There are, of course, prominent jurists and constitutional scholars who plausibly claim, for instance, that on originalist grounds we may conclude that racial discrimination by state governments is forbidden. Sunstein knows this perfectly well. But suppose they are wrong, as Sunstein repeatedly insinuates they are (without any showing of evidence). And suppose we grant that he is right about the other results he is sure originalism will not provide. It is the rankest ignoratio elenchi—the strutting forth of an irrelevance rather than a refutation—to say, as he does, that “it follows that originalism is wrong.” Nothing follows from our disliking a conclusion if we have done nothing to refute the evidence and the premises that led to that conclusion. Unfortunately, nothing is just what Sunstein provides.

In a similar vein, Sunstein repeatedly asserts that “there is nothing that interpretation just is.” I happen to think that statement plainly wrong on its face, and in another place might feel obliged to explain why that is so. But this is a review of what Sunstein has to say on the subject, and not once in this book does he give the reader a reason to believe he is right about that. He supplies various accounts of motivations for rejecting the view that interpretation “just is” something, that something being an effort to give an informed account of the fixed meaning of a text. But motivations for rejecting an argument, it should go without saying, are not reasons.

Perhaps Sunstein has spent so much time on the terrain of the behavioral sciences, where various impulses and motives for action commonly stand in for reasons, that he cannot find his way back to the law or to textual interpretation, where only reasons minted in the coin of rational argument have any purchasing power. But that is speculation. What is not speculation is that in the 165 pages of this book, there is not one logically valid argument for rejecting originalism and adopting Sunstein’s “moral reading” of the Constitution. There is simply a string of begged questions.

Such a substantial proportion of this book is devoted to textualism, originalism, and traditionalism that it is hard to escape the sense that Sunstein protests too much by repeatedly claiming that his moral-philosophizing “reflective equilibrium” is “the only game in town.” And in truth, he leaves his own preferred approach woefully underdeveloped.

But perhaps the imbalance is not surprising. When one looks at the work of the Supreme Court and the federal circuit courts of appeals, or at the most influential work being produced by legal scholars today, it appears that originalism and its close cousins, textualism and traditionalism, are truly the only game in town. Originalism itself is not one thing but several, with rival schools of thought about just how one may best arrive at the sound reading of the Constitution’s fixed meaning. Sunstein supplies something of a tour of these approaches, and even in his own critical account of them the reader can discern that they all have the virtue of being principled in insisting on premises first, conclusions after. It is a fair question for any originalist argument whether its advocate has tinkered with his premises or evidence in order to arrive at his desired conclusion. But at least originalists, as a class, observe the formalities of valid argument. This cannot be said for Sunstein.

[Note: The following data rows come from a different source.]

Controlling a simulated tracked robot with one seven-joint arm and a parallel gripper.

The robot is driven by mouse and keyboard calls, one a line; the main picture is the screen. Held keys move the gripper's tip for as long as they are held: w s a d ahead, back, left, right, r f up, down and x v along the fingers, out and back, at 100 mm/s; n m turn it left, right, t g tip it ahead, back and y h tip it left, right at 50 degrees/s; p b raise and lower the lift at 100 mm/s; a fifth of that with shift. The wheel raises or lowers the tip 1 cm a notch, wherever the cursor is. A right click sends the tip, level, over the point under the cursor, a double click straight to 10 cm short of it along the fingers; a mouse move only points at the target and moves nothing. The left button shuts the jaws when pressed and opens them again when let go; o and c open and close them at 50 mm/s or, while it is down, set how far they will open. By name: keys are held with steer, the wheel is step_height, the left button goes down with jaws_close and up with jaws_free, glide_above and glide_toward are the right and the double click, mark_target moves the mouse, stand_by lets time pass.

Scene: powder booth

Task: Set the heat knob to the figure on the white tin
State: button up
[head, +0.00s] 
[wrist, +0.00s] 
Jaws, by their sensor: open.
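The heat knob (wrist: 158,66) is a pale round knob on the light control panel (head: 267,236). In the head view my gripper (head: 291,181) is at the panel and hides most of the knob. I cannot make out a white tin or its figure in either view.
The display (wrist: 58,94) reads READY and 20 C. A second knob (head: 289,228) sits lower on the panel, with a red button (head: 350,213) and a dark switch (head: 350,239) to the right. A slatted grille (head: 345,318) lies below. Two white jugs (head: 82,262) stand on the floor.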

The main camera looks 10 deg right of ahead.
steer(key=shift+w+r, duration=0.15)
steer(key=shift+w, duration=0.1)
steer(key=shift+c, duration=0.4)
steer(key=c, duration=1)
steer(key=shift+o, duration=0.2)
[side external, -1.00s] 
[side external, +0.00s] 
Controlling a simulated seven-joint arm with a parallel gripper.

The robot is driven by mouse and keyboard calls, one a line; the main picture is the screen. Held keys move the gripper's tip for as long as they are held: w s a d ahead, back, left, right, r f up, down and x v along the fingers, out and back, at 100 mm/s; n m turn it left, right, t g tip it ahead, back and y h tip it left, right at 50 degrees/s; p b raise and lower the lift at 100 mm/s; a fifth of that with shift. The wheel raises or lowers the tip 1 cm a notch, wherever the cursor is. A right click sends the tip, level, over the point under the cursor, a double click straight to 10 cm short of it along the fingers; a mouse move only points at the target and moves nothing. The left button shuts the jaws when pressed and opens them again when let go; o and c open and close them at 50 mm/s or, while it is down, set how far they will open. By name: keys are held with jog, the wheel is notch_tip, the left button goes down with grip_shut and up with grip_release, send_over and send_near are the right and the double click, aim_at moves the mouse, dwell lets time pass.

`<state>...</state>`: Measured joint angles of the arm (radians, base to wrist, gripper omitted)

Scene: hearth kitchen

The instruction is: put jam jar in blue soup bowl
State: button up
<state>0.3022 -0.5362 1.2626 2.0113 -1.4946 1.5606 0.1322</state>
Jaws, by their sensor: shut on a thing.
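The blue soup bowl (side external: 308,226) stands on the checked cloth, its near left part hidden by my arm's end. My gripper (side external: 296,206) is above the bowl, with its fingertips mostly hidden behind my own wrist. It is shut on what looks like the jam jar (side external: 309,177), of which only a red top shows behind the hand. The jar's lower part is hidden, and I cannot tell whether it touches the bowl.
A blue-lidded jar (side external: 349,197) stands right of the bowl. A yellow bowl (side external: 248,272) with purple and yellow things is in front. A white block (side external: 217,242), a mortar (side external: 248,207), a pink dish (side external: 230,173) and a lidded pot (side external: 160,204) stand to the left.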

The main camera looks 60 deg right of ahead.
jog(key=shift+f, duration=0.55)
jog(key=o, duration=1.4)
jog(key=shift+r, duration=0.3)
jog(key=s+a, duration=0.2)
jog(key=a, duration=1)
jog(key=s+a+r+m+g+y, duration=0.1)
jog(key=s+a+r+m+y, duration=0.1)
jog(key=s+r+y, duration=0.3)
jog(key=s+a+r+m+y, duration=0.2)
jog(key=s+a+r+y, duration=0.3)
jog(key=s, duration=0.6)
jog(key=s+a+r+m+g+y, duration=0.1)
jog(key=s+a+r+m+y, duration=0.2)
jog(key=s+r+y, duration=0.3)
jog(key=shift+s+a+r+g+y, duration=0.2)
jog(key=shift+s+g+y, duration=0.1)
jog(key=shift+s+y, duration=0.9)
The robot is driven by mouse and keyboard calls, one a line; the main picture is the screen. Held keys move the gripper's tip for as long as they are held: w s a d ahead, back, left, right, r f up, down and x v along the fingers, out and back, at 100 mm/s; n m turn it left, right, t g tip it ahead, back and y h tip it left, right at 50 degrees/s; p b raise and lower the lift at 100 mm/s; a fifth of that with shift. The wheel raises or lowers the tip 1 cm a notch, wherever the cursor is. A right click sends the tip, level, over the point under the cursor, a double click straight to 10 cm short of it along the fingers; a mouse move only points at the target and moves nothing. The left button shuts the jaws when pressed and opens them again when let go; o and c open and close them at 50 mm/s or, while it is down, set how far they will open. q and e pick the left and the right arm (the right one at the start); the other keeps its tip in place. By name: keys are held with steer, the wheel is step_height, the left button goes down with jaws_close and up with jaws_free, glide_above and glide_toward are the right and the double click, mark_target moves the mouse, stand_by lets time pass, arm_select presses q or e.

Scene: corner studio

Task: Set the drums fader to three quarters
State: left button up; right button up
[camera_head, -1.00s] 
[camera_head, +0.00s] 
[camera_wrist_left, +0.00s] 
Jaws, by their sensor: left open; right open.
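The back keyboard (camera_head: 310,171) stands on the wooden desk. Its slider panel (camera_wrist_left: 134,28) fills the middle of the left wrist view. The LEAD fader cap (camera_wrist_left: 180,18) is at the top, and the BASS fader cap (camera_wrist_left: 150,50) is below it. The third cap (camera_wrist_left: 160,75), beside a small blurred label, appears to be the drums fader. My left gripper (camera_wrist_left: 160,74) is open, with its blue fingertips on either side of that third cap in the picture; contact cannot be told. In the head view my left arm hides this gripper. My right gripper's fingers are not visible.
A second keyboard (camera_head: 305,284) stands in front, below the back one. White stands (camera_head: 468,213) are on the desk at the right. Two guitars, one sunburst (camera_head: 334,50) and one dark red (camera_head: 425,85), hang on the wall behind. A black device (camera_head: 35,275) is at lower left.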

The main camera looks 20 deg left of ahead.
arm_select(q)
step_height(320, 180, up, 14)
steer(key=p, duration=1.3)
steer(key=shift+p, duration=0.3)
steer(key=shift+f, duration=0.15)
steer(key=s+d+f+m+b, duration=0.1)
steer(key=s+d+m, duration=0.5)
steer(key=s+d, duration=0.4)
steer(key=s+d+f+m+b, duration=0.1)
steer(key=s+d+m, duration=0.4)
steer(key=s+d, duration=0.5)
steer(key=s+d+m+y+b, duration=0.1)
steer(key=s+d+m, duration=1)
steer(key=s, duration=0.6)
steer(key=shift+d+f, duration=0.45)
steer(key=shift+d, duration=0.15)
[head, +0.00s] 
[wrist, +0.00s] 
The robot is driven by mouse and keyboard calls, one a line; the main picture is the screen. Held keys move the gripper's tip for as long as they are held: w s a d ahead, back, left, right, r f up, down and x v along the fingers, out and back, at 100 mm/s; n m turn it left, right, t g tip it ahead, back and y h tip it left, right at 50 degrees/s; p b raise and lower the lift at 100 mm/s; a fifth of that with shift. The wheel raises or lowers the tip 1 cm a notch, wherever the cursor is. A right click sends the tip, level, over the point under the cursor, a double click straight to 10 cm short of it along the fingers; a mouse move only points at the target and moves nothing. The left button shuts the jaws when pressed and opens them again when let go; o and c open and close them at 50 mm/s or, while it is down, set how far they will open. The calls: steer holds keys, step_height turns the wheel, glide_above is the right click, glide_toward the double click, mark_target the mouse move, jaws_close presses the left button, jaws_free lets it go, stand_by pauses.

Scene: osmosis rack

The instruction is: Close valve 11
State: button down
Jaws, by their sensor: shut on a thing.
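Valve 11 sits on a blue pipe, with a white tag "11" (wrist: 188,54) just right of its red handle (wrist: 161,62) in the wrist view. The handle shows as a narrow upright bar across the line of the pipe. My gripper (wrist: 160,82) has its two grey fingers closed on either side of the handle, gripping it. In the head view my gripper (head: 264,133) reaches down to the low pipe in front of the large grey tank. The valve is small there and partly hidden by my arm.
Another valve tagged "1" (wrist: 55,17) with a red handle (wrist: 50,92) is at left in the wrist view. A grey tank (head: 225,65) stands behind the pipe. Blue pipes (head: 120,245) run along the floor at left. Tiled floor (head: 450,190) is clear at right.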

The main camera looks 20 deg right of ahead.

I noted at the outset that Sunstein’s oft-repeated thesis is this: “Any theory [of constitutional interpretation] must be defended on the ground that it will make our constitutional order better rather than worse.” This statement itself he never defends; it is for Sunstein simply an axiom. And it is clear that by “better” he does not mean that the constitutional order becomes more perspicuous, or truer to its meaning or to the purposes of those who bequeathed it to us. He means more just in its broad substantive results.

It is a fair question for any originalist argument whether its advocate has tinkered with his premises or evidence in order to arrive at his desired conclusion. But at least originalists, as a class, observe the formalities of valid argument. This cannot be said for Sunstein.

 

But pursuing substantive justice, measured by “fixed points” standing apart from the Constitution (as Sunstein’s are), is precisely what interpreters of the Constitution must not do. At least we may say that it is not the job of interpretation as such. Once having interpreted the Constitution and laws, the work of lawmaking and administration has only begun, while the work of adjudication is essentially finished. Legislators and executives, in carrying out their proper functions, are free to pursue—and should pursue—those just aims in law and policy that will “make our constitutional order better rather than worse.” That is because legislators and executives are enjoined to do whatever the Constitution permits in their pursuit of the common good and are otherwise free to cling to their own “fixed points.” Judges, on the other hand, are not free to pursue justice as such, because they are enjoined to do only whatever the Constitution requires in the pursuit of justice—understood as norms of justice internal to the Constitution, not external to it.

The legislator or executive appropriately asks, “what can I do in pursuing justice, consistent with the Constitution and any other laws that bind my actions?” But the judge appropriately asks, “what must I do in pursuing justice, consistent with the Constitution and any other laws that bind my actions?” This difference is vital to the separation of powers, and no scintilla of its recognition appears in this book. To make the work of interpretation identical to the job of “making things better” is a category error. Unfortunately, that error is the foundation of Sunstein’s How to Interpret the Constitution.